_DESCRIPTION OF THE TASK_. Tally every line of the listing below that holds "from", then give the tally alone.

_GIVEN INFORMATION_.
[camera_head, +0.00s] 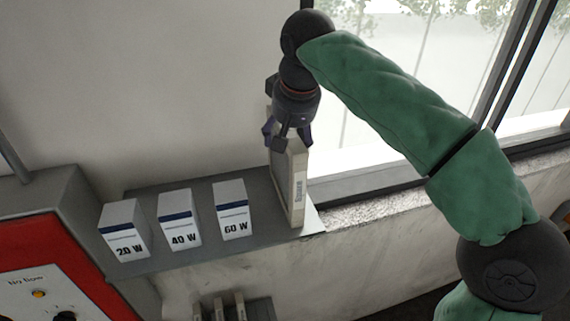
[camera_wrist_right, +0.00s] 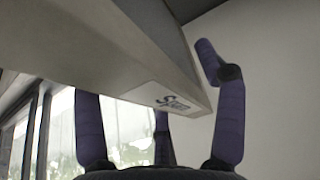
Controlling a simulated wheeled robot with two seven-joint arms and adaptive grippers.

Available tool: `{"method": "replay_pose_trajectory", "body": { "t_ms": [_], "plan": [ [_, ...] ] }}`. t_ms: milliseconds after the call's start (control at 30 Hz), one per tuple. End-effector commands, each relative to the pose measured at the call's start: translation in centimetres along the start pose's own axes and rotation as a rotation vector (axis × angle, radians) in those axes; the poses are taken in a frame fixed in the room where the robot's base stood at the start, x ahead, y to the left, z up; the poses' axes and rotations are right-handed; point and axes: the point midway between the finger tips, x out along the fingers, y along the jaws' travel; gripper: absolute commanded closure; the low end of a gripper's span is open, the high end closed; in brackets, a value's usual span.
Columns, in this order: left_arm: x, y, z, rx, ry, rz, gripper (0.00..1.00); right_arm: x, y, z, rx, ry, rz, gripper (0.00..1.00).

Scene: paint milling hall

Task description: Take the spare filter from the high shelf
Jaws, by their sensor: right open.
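The spare filter (camera_head: 297,190) is a pale, flat, upright panel with a label on its narrow edge. It stands at the right end of the grey high shelf (camera_head: 262,245). My right gripper (camera_head: 284,140) is at the filter's top, pointing down, with its fingers around the upper edge. In the right wrist view the filter (camera_wrist_right: 120,50) fills the upper left, and its printed label shows. The open purple fingers of the right gripper (camera_wrist_right: 165,110) stand on either side of it there. I cannot tell whether they touch it. My left gripper is not in view.
Three white boxes stand on the shelf to the left: 20 W (camera_head: 124,232), 40 W (camera_head: 179,220) and 60 W (camera_head: 232,211). A red and grey control cabinet (camera_head: 45,245) is at the lower left. A window (camera_head: 390,90) and its sill are on the right.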

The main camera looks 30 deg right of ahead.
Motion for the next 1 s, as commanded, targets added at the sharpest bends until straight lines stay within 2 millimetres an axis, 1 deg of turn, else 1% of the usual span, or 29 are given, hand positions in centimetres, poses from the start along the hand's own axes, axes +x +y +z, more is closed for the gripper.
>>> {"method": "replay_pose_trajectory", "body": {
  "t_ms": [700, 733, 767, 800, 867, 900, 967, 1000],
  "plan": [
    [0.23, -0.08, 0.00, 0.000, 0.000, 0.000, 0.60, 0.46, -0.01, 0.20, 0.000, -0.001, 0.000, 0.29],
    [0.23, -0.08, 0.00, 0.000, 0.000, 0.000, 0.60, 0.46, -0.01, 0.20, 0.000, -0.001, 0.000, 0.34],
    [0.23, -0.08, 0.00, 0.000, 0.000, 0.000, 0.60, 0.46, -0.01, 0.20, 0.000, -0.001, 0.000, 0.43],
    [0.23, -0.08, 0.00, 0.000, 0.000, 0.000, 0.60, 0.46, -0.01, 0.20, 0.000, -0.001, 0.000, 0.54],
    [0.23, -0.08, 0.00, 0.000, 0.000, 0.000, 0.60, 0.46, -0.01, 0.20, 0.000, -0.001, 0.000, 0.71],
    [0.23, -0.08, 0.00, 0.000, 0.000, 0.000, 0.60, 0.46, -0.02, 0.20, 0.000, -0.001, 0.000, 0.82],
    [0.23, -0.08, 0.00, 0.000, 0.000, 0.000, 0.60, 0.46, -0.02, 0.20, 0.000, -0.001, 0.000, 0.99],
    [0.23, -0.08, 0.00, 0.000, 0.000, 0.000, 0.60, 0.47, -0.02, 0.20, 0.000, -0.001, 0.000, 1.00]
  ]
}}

_EXERCISE RESULT_. 2